Thyillus (contemporary with Cicero), in Greek Anthology 6.170 (tr. W.R. Paton):
The elms, and these lofty willows, and the holy spreading plane, and the springs, and these shepherds' cups that cure fell thirst, are dedicate to Pan.

Αἱ πτελέαι τῷ Πανὶ καὶ αἱ τανυμήκεες αὗται
  ἰτέαι, ἥ θ'ἱερὰ κἀμφιλαφὴς πλάτανος
χαἱ λιβάδες καὶ ταῦτα βοτηρικὰ Πανὶ κύπελλα
  ἄγκειται δίψης φάρμακ' ἀλεξίκακα.
Catullus, fragment 1 (tr. Leonard C. Smithers):
This grove I dedicate and consecrate to thee, Priapus, who hast thy home at Lampsacus, and eke thy woodlands, Priapus; for thee especially in its cities worships the coast of the Hellespont, richer in oysters than all other shores.

Hunc lucum tibi dedico consecroque, Priape,
qua domus tua Lampsaci est quaque <silva>, Priape,
nam te praecipue in suis urbibus colit ora
Hellespontia ceteris ostreosior oris.

silva: Itali
Horace, Odes 3.22 (a hymn to Diana, tr. Niall Rudd):
Virgin who guard the mountains and the woods, who when thrice invoked give ear to young women in labour and rescue them from death, three-formed Goddess, let the pine that overhangs my villa be yours, so that at the end of every year I may joyfully present it with the blood of a young boar practising its sidelong slash.

Montium custos nemorumque Virgo,
quae laborantis utero puellas
ter vocata audis adimisque leto,
    diva triformis,

imminens villae tua pinus esto,
quam per exactos ego laetus annos
verris obliquum meditantis ictum
    sanguine donem.
Vergil, Aeneid 7.59-63 (tr. H Rushton Fairclough):
In the midst of the palace in the high inner courts, stood a laurel of sacred leafage, preserved in awe through many years which lord Latinus himself, 'twas said, found and dedicated to Phoebus, when he built his first towers; and from it he gave his settlers their name Laurentes.

laurus erat tecti medio in penetralibus altis
sacra comam multosque metu servata per annos,
quam pater inventam, primas cum conderet arces,
ipse ferebatur Phoebo sacrasse Latinus,
Laurentisque ab ea nomen posuisse colonis.
Pliny, Natural History 12.2.3 (tr. John Bostock and H.T. Riley):
The trees formed the first temples of the gods, and even at the present day, the country people, preserving in all their simplicity their ancient rites, consecrate the finest among their trees to some divinity; indeed, we feel ourselves inspired to adoration, not less by the sacred groves and their very stillness, than by the statues of the gods, resplendent as they are with gold and ivory.

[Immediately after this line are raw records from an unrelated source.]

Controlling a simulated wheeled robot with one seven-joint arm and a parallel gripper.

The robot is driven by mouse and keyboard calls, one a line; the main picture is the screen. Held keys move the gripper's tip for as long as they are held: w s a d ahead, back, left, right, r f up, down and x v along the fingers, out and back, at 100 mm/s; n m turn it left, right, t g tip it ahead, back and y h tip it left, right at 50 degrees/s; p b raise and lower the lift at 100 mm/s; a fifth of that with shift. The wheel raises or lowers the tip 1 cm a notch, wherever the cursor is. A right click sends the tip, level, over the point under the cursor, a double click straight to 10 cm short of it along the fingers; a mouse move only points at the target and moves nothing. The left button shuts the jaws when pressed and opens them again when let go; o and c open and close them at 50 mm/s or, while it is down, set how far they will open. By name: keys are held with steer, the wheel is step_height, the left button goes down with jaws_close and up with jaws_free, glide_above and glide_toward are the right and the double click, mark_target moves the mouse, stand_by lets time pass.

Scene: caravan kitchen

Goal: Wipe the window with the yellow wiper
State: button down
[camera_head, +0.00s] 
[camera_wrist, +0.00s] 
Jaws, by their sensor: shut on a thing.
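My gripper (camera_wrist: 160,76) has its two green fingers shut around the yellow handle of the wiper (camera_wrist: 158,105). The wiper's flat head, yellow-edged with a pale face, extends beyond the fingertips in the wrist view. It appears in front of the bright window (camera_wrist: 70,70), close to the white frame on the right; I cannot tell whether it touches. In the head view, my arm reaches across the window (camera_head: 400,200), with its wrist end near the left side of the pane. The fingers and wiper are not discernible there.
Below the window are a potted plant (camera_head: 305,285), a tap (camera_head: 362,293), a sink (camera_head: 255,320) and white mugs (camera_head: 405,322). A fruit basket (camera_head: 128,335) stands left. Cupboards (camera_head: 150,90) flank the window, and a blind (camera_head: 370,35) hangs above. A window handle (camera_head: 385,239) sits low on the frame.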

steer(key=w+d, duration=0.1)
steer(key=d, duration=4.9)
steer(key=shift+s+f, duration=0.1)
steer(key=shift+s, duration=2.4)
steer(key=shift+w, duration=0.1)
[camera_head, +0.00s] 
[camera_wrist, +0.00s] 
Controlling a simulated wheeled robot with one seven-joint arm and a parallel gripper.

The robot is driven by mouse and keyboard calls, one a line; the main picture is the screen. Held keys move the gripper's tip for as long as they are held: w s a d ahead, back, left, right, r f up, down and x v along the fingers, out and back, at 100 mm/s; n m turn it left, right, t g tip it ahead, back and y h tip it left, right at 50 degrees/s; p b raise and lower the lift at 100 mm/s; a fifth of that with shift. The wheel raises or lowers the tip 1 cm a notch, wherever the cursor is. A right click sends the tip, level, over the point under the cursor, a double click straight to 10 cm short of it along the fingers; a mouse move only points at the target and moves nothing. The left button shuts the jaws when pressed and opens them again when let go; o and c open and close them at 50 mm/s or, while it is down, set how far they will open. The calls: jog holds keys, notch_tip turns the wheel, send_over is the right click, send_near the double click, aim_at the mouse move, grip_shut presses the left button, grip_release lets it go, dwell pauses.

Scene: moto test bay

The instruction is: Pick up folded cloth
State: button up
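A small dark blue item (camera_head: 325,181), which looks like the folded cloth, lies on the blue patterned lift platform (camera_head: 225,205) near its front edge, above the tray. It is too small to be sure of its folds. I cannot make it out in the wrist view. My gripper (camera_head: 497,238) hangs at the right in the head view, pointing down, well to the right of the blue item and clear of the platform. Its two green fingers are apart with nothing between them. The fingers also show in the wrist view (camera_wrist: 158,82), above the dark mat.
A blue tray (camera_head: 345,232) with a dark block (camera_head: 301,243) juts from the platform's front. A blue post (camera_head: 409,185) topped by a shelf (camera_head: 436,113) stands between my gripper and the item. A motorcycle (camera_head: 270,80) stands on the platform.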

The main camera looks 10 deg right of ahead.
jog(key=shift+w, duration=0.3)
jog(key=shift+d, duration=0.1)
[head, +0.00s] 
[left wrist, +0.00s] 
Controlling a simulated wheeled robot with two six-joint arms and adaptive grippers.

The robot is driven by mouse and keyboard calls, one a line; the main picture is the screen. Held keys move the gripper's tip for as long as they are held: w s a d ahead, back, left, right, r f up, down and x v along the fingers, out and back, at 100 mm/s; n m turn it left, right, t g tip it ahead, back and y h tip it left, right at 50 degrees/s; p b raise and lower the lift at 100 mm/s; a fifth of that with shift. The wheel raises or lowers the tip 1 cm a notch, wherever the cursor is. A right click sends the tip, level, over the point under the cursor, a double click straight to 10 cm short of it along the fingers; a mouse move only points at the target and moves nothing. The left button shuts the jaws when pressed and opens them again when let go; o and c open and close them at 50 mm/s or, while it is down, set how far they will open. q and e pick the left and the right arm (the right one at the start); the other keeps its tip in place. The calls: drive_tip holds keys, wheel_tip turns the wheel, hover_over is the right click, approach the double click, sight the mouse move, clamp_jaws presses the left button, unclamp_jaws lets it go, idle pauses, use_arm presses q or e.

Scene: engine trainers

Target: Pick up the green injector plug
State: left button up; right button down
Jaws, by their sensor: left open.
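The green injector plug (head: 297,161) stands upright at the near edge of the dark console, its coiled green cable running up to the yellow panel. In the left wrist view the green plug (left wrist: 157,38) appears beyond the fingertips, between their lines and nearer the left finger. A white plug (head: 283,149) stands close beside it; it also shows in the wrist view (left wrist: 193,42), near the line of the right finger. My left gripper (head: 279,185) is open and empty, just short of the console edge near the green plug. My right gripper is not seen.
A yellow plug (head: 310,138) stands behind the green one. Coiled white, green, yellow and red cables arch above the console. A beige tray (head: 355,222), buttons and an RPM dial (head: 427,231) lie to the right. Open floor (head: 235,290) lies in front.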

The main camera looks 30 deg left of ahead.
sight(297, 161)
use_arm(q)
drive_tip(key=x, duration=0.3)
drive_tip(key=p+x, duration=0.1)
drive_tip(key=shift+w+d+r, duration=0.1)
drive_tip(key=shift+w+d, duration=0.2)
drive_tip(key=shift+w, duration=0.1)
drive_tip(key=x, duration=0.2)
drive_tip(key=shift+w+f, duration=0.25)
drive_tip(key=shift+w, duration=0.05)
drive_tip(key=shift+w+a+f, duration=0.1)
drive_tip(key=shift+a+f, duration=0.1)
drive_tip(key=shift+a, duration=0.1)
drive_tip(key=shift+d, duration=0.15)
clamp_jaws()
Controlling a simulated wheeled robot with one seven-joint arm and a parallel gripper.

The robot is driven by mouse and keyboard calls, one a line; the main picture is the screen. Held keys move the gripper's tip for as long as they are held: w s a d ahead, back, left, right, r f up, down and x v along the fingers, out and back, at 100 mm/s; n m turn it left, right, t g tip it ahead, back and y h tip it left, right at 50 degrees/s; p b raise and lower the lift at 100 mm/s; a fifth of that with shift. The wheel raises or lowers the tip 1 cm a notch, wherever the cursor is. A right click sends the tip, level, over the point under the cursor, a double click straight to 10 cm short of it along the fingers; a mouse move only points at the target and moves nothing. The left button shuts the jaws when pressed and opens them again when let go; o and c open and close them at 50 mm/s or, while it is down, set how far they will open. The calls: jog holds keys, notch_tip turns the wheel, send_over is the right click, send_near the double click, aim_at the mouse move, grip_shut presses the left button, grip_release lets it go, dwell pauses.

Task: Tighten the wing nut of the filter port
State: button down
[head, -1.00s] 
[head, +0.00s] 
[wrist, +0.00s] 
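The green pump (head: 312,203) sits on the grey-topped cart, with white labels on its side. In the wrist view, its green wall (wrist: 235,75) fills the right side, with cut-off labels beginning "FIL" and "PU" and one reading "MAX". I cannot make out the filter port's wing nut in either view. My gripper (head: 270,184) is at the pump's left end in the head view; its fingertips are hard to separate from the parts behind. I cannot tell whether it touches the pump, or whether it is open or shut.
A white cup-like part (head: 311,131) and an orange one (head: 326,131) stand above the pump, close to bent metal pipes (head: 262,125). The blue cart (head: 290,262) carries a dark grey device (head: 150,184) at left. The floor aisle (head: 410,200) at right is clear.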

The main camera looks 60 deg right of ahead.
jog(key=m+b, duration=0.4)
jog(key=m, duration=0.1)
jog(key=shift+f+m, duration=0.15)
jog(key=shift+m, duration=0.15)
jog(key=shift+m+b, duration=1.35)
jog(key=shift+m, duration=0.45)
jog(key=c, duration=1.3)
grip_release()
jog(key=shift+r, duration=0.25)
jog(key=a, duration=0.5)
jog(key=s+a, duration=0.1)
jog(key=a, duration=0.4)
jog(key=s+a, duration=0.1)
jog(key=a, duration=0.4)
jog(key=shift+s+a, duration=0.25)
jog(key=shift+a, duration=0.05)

haec fuere numinum templa, priscoque ritu simplicia rura etiam nunc deo praecellentem arborem dicant. nec magis auro fulgentia atque ebore simulacra quam lucos et in iis silentia ipsa adoramus.
Titus Pomponius Victor (2nd century A.D.), in Corpus Inscriptionum Latinarum XII.103, tr. Frank Frost Abbott in The Common People of Ancient Rome: Studies of Roman Life and Literature (New York: Charles Scribner's Sons, 1911), p. 104:
Silvanus, half-enclosed in the sacred ash-tree,
guardian mighty art thou of this pleasaunce in the heights.
To thee we consecrate in verse these thanks,
because across the fields and Alpine tops,
and through thy guests in sweetly smelling groves,
while justice I dispense and the concerns of Caesar serve,
with thy protecting care thou guidest us.
Bring me and mine to Rome once more,
and grant that we may till Italian fields with thee as guardian.
In guerdon therefor will I give a thousand mighty trees.

Silvane sacra semicluse fraxino
et huius alti summe custos hortuli,
tibi hasce grates dedicamus musicas,
quod nos per arva perque montis Alpicos
tuique luci suave olentis hospites,
dum ius guberno remque fungor Caesarum,
tuo favore prosperanti sospitas.
tu me meosque reduces Romam sistito
daque Itala rura te colamus praeside:
ego iam dicabo mille magnas arbores.
Abbott's comments (pp. 104-105):
It is a pretty picture. This deputy of Caesar has finished his long and perilous journeys through the wilds of the North in the performance of his duties. His face is now turned toward Italy, and his thoughts are fixed on Rome. In this "little garden spot," as he calls it, in the mountains he pours out his gratitude to the forest-god, who has carried him safely through dangers and brought him thus far on his homeward way, and he vows a thousand trees to his protector. It is too bad that we do not know how the vow was to be paid — not by cutting down the trees, we feel sure. One line of Victor's little poem is worth quoting in the original. He thanks Silvanus for conducting him in safety "through the mountain heights, and through Tuique luci suave olentis hospites." Who are the hospites? The wild beasts of the forests, we suppose. Now hospites may, of course, mean either "guests" or "hosts," and it is a pretty conceit of Victor's to think of the wolves and bears as the guests of the forest-god, as we have ventured to render the phrase in the translation given above. Or, are they Victor's hosts, whose characters have been so changed by Silvanus that Victor has had friendly help rather than fierce attacks from them?
I owe all of the ancient citations above to R.G.M. Nisbet and Niall Rudd, A Commentary on Horace: Odes, Book III (Oxford: Oxford University Press, 2004), pp. 255-256 (introduction to Odes 3.22). On p. 257 Nisbet and Rudd offer this suggestion to modern readers of the ode:
By using his imagination an urban rationalist can still recapture something of the feeling for rural cults, the communion with the spirits of the wild, a sense of the sanctity of trees, and the significance of an annual blood-sacrifice in gratitude for the sanctity of life.